As shown in FIG. 3, the wiring w includes a plurality of first wirings 51 and a plurality of second wirings 52 that are opposed to each other via a central space. In one coil C, the first wiring 51 is close to the one end 20SL and the second wiring 52 is close to the other end 20SR. Each of the first wirings 51 is formed substantially in parallel. Each of the second wirings 52 is formed substantially in parallel. The first wiring 51 and the second wiring 52 are formed substantially parallel to each other. When the motor 10 is formed by the motor coil substrate 20 and the magnet 48 of the embodiment, the angle between the rotation direction of the motor 10 and the first wiring 51 is approximately 90 degrees. The wiring w further includes a third wiring 53 that connects the first wiring 51 and the second wiring 52. The third wiring 53 is bent.

In FIG. 2A, the wiring w is put together. The plurality of first wirings 51 form a first wiring group 51g. A second wiring group 52g is formed by the plurality of second wirings 52. A plurality of third wirings 53 forms a third wiring group 53g. A gap G is formed between the second wiring group 52g of the mth upper coil CFm and the first wiring group 51g of the (m+1)th upper coil CFm1. The first wiring group 51g has a distance D1, the second wiring group 52g has a distance D2, the central space SC has a distance DS between the first wiring group 51g and the second wiring group 52g, and the gap G has a distance DG. The distance D1, the distance D2, the distance DS, and the distance DG are substantially equal. The distance D1, the distance D2, the distance DS, and the distance DG are measured along a straight line perpendicular to the first wiring 51.

FIG. 2B shows a cross section of the wiring w and a side wall of the wiring w. The first wiring forming the outer wiring Ow in the first wiring group 51g is the outer first wiring 51Ow. The outer first wiring 51Ow has a side wall 51sw1 facing the one end 20SL. The first wiring forming the inner wiring Iw in the first wiring group 51g is the inner first wiring 51Iw. The inner first wiring 51Iw has a sidewall 51sw2 facing the central space SC.
The second wiring forming the outer wiring Ow in the second wiring group 52g is the outer second wiring 52Ow. The outer second wiring 52Ow has a side wall 52sw1 facing the other end 20SR. The second wiring forming the inner wiring Iw in the second wiring group 52g is the inner second wiring 52Iw. The inner second wiring 52Iw has a side wall 52sw2 facing the central space SC.
The distance D1 is the distance between the side wall 51sw1 of the outer first wiring 51Ow forming the mth coil and the side wall 51sw2 of the inner first wiring 51Iw forming the mth coil.
The distance D2 is the distance between the side wall 52sw1 of the outer second wiring 52Ow forming the mth coil and the side wall 52sw2 of the inner second wiring 52Iw forming the mth coil.
The distance DG is the distance between the side wall 51sw1 of the outer first wiring 51Ow forming the (m+1)th coil and the side wall 52sw1 of the outer second wiring 52Ow forming the mth coil.
The distance DS is the distance between the side wall 51sw2 of the inner first wiring 51Iw forming the mth coil and the side wall 52sw2 of the inner second wiring 52Iw forming the mth coil.
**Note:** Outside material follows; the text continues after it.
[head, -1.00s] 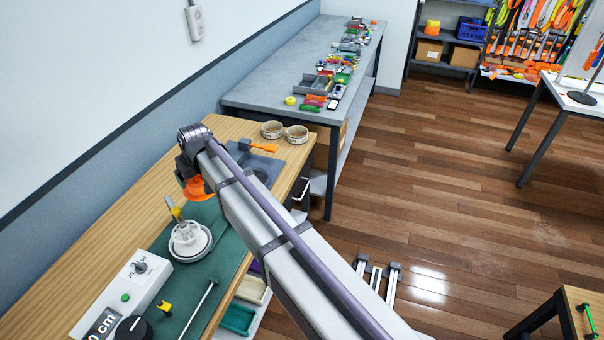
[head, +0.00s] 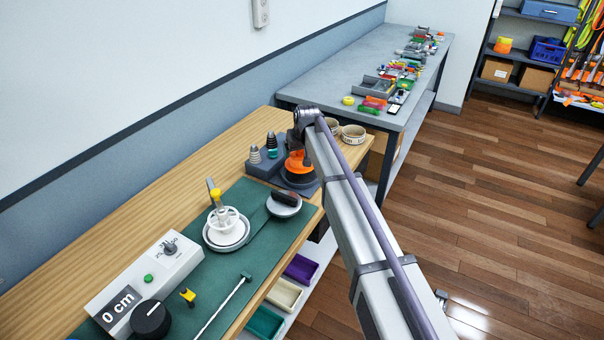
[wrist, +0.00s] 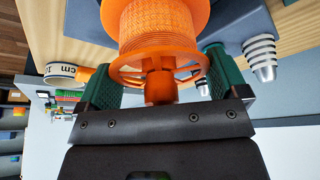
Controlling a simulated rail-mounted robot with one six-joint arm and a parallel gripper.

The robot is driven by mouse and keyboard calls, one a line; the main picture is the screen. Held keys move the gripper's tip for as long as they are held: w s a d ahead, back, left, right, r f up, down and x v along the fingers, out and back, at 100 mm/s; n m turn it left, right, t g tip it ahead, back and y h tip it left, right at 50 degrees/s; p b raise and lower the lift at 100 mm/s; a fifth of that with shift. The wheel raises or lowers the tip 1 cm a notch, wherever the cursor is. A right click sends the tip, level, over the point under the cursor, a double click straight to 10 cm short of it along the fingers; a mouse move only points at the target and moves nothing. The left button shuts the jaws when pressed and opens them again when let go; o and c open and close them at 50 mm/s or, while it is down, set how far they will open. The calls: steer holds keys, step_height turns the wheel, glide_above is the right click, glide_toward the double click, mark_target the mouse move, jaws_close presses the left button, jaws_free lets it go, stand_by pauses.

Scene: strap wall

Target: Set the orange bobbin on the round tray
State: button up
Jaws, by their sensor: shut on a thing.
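The orange bobbin (head: 294,164) hangs below my arm's end in the head view, flange and wound body showing. In the wrist view the bobbin (wrist: 160,30) fills the top middle, its narrow orange stem between the green fingers of my gripper (wrist: 160,78), which is shut on it. In the head view a dark round tray-like piece (head: 300,182) on a grey base lies directly below or just behind the bobbin. My arm partly covers it, and I cannot tell whether the bobbin touches it.
A dark block with grey ribbed cones (head: 255,155) stands left of the bobbin. A grey disc with a dark handle (head: 284,207) and a white spoked reel (head: 226,226) sit nearer on the green mat (head: 255,250). Two round tape rolls (head: 353,134) stand behind my arm.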

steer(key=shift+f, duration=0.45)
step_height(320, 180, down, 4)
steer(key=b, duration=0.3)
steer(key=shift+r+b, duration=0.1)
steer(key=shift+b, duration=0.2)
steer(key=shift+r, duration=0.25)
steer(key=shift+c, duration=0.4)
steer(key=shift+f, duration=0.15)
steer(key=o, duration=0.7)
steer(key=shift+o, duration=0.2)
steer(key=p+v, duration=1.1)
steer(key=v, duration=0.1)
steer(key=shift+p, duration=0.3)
Each upper coil CF is connected to the connection line cL via the lower coil CS. The mth upper coil CFm is connected to the (m+1)th upper coil CFm1 via the connection line cL and the mth lower coil CSm. The Nth upper coil CFn is connected to the first upper coil CF1 via the connection line cL and the Nth lower coil CSn. In this way, the upper coil CF is sequentially connected by the connection line.

Each lower coil CS is connected to the connection line cL via the upper coil CF. The mth lower coil CSm is connected to the (m+1)th lower coil CSm1 via the connection line cL and the (m+1)th upper coil CFm1. The Nth lower coil CSn is connected to the first lower coil CS1 via the connection line cL and the first upper coil CF1. In this way, the lower coil CS is sequentially connected by the connection line.

In FIG. 3, the connection line cL is omitted. The connection line cL is formed of at least one of a through-hole conductor penetrating the flexible substrate 22, a conductor circuit on the first surface F, and a conductor circuit on the second surface S.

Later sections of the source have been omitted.